> _EXERCISE BRIEF_
Copy exactly the lines from the one containing "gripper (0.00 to" to the one containing "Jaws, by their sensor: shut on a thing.", both lines included, and nothing else.

> _GIVEN DATA_
====
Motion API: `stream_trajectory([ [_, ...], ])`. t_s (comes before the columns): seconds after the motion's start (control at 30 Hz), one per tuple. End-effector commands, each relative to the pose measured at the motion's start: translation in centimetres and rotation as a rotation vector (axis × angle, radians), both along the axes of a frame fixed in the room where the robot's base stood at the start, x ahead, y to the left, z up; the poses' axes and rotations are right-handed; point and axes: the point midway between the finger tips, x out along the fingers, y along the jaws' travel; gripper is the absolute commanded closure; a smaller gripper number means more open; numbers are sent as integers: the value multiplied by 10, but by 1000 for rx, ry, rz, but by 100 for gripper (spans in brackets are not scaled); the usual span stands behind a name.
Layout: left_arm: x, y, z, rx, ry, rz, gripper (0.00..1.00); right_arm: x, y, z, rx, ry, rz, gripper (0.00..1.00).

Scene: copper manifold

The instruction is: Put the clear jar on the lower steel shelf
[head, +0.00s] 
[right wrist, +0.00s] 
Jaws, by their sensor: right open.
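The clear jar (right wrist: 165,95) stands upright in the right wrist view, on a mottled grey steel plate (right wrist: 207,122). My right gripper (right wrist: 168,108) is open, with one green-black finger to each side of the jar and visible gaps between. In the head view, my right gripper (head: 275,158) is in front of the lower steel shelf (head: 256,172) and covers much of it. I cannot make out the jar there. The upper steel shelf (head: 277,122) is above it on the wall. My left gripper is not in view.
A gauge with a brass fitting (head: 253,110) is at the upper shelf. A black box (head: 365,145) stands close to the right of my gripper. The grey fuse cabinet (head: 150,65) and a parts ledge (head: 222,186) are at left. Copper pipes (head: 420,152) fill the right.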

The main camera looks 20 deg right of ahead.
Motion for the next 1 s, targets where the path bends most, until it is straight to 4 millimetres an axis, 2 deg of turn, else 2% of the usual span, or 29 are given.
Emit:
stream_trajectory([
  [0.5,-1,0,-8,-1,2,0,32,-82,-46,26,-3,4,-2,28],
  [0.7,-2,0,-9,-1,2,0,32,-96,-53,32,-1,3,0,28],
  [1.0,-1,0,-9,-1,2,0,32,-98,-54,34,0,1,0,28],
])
====
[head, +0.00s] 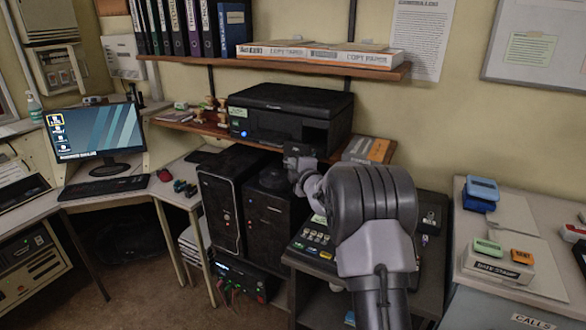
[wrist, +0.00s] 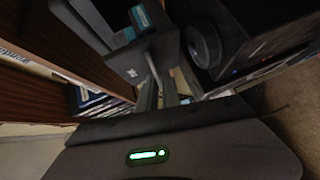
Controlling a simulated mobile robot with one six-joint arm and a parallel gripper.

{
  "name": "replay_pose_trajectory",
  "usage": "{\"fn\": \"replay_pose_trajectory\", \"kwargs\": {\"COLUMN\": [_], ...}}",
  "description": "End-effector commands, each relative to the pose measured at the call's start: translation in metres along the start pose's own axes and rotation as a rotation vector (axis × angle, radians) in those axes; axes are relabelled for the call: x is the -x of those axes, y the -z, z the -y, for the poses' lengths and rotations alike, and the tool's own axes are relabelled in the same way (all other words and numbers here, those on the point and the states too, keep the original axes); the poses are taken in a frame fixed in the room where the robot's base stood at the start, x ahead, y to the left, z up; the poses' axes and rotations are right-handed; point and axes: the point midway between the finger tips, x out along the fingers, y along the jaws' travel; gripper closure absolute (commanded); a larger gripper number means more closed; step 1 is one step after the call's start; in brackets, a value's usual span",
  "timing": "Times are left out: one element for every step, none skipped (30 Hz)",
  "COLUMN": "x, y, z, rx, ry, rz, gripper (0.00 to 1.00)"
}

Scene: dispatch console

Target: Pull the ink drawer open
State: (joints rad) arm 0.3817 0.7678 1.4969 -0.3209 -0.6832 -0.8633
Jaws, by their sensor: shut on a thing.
====
> _TASK RESPONSE_
  "COLUMN": "x, y, z, rx, ry, rz, gripper (0.00 to 1.00)"
}

Scene: dispatch console

Target: Pull the ink drawer open
State: (joints rad) arm 0.3817 0.7678 1.4969 -0.3209 -0.6832 -0.8633
Jaws, by their sensor: shut on a thing.

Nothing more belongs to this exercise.